Iraans regime krijgt geest niet terug in de fles
Terwijl de straatprotesten in Iran in volle hevigheid hun derde maand ingaan, biedt het islamitische regime nog altijd geen enkel constructief antwoord op de verzuchtingen van betogers. Ook een jongen van tien stierf door politiegeweld.

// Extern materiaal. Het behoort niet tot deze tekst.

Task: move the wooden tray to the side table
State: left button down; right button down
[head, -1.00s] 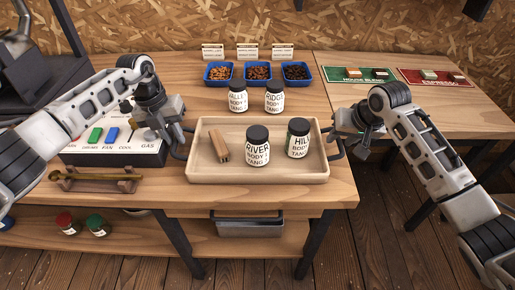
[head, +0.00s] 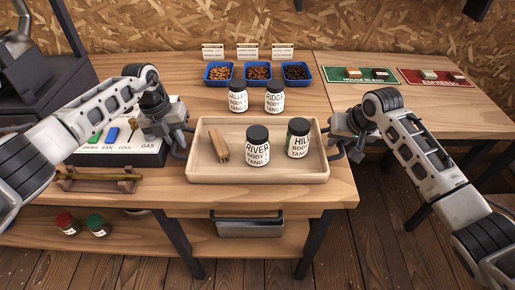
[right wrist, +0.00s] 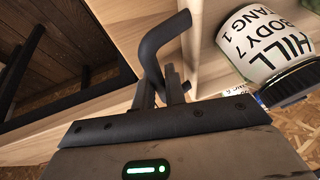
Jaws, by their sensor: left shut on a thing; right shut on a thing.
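The wooden tray (head: 222,176) rests on the near part of the main wooden bench. My left gripper (head: 180,150) is shut on the tray's left handle. My right gripper (head: 336,150) is shut on the tray's right handle. In the right wrist view the fingers (right wrist: 172,92) close on the black bent handle (right wrist: 153,55), beside the tray wall (right wrist: 212,40). The HILL jar (right wrist: 262,42) also shows there.
The side table (head: 425,112) at right holds a green HOUSE BLEND mat (head: 345,79) and a red ESPRESSO mat (head: 418,73); its front is bare. Two jars (head: 238,97) (head: 274,97) and blue bean bins (head: 258,84) stand behind the tray. A control panel (head: 135,157) is at left.

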De protesten in Iran bereiken deze week alweer een hoogtepunt, omdat manifestanten nu ook de ‘Bloedige November’-protesten van 2019 herdenken. Toen leidde een stijging van de brandstofprijzen tot sociale onrust in veel Iraanse steden. Schattingen van het aantal doden bij de repressie liepen toen op tot 1.500, vooral in het zuidwesten van het land.

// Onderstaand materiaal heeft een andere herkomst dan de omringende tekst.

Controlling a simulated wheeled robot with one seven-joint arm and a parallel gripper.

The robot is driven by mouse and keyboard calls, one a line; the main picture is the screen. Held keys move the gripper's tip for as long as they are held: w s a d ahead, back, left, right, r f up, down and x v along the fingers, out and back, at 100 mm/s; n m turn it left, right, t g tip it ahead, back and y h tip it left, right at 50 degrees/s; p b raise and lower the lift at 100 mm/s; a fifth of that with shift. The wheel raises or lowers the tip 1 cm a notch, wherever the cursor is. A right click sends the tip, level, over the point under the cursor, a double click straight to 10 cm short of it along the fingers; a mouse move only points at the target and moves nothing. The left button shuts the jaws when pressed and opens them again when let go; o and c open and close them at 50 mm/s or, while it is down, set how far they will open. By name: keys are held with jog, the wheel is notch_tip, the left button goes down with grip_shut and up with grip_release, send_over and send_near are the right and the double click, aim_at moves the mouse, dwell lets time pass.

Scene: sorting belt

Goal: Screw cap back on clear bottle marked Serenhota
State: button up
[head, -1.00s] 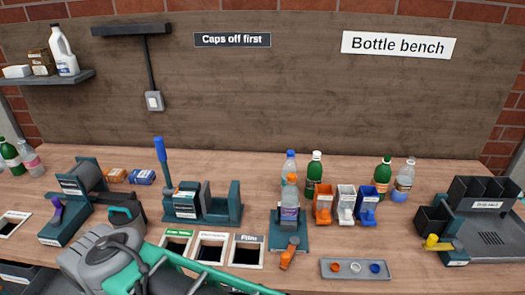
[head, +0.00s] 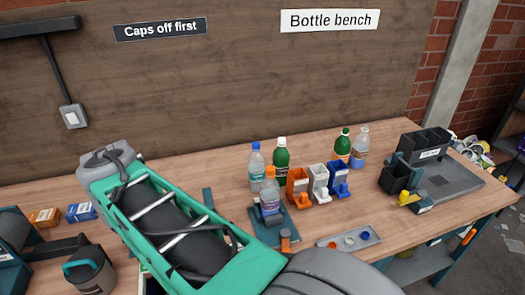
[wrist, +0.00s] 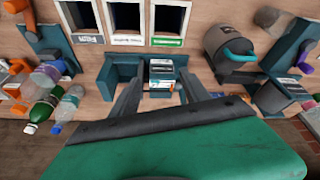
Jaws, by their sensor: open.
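Several bottles stand on the bench, and their names are too small to read, so I cannot tell which is Serenhota. A clear bottle with an orange top and purple label (head: 270,192) stands upright in a teal holder (head: 262,232). A clear blue-capped bottle (head: 256,162) stands behind it; another clear bottle (head: 360,148) stands farther right. A tray (head: 333,243) holds small caps, including a blue one (head: 365,236). My gripper (wrist: 158,92) is open and empty in the wrist view, above a teal fixture (wrist: 118,68), away from the bottles. It is hidden in the head view.
Green bottles (head: 281,158) stand among the clear ones. Orange (head: 297,188), white (head: 318,184) and blue (head: 339,180) dispensers stand right of the holder. A black rack (head: 424,146) is at the far right. My arm covers the bench's left middle. Bare wood lies right of the tray.

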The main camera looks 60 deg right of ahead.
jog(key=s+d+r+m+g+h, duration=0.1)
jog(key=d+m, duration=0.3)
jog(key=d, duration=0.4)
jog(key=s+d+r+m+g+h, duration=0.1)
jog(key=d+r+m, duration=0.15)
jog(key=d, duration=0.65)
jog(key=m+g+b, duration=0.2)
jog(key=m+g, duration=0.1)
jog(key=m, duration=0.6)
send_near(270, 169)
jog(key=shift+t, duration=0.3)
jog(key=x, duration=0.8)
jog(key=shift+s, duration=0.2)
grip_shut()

In datzelfde zuidwesten, in de stad Izeh, werd woensdag de tienjarige Kian Pirfalak doodgeschoten door de paramilitaire Basji van het regime. Foto’s en video’s van Kian werden gisteren massaal gedeeld op sociale media. De auto met de jongen en zijn vader erin zou zijn omsingeld door Basji-militieleden. Zijn familie zou het lijkje van Kian thuis op ijs bewaren uit angst dat het regime hem zou doen ‘verdwijnen’, zoals gebeurde met andere gedode Iraniërs.
21 doodvonnissen
Woensdag was het ook net twee maanden geleden dat Mahsa Amini (22) omkwam na haar arrestatie door de zedenpolitie. Videobeelden uit Amini’s thuisstad Saqqez, in het Koerdische noordwesten, toonden gisteren alweer protestacties met brandende autobanden, en tientallen rouwenden bij de begrafenis van Danial Pabandi, een jongen van zeventien die deze week werd doodgeschoten.
Nog in het noordwesten, in de stad Bukan, belegerden honderden jongeren het gemeentehuis na de begrafenis van de gedode Mohammad Hasanzadeh. In een video is de vader van Hasanzadeh te zien, terwijl die tijdens de begrafenis uitroept: ‘Vroeger noemden we iemand die ijverig en eerbaar is, een “echte man”. Wie nu een echte man wil zijn, moet een echte vrouw zijn.’
Ook nu de derde protestmaand begint, blijven de Iraanse vrouwen de meest zichtbare groep binnen de Iraanse revolte. Ondanks de repressie en de overheidscensuur zijn er elke dag nieuwe video’s van studentes die om ‘Azadi’ (vrijheid) schreeuwen, of die het regime trotseren door met wapperende haren door de hoofdstad Teheran lopen.
Ook zijn er elke dag beelden van nieuw politiegeweld. Deze week begonnen agenten in te slaan op een groep scanderende vrouwen in een metrostation in Teheran.
Volgens het Iraanse mensenrechtenagentschap Hrana zijn al minstens 348 doden gevallen bij de protesten sinds midden september. Liefst 16.000 Iraniërs werden gearresteerd, het regime zou al 21 doodvonnissen hebben uitgesproken. Ook minderjarigen blijven niet gespaard – een commandant van de Revolutionaire Garde, het ‘elitekorps’ van het regime, schatte de gemiddelde leeftijd van de actievoerders op vijftien jaar.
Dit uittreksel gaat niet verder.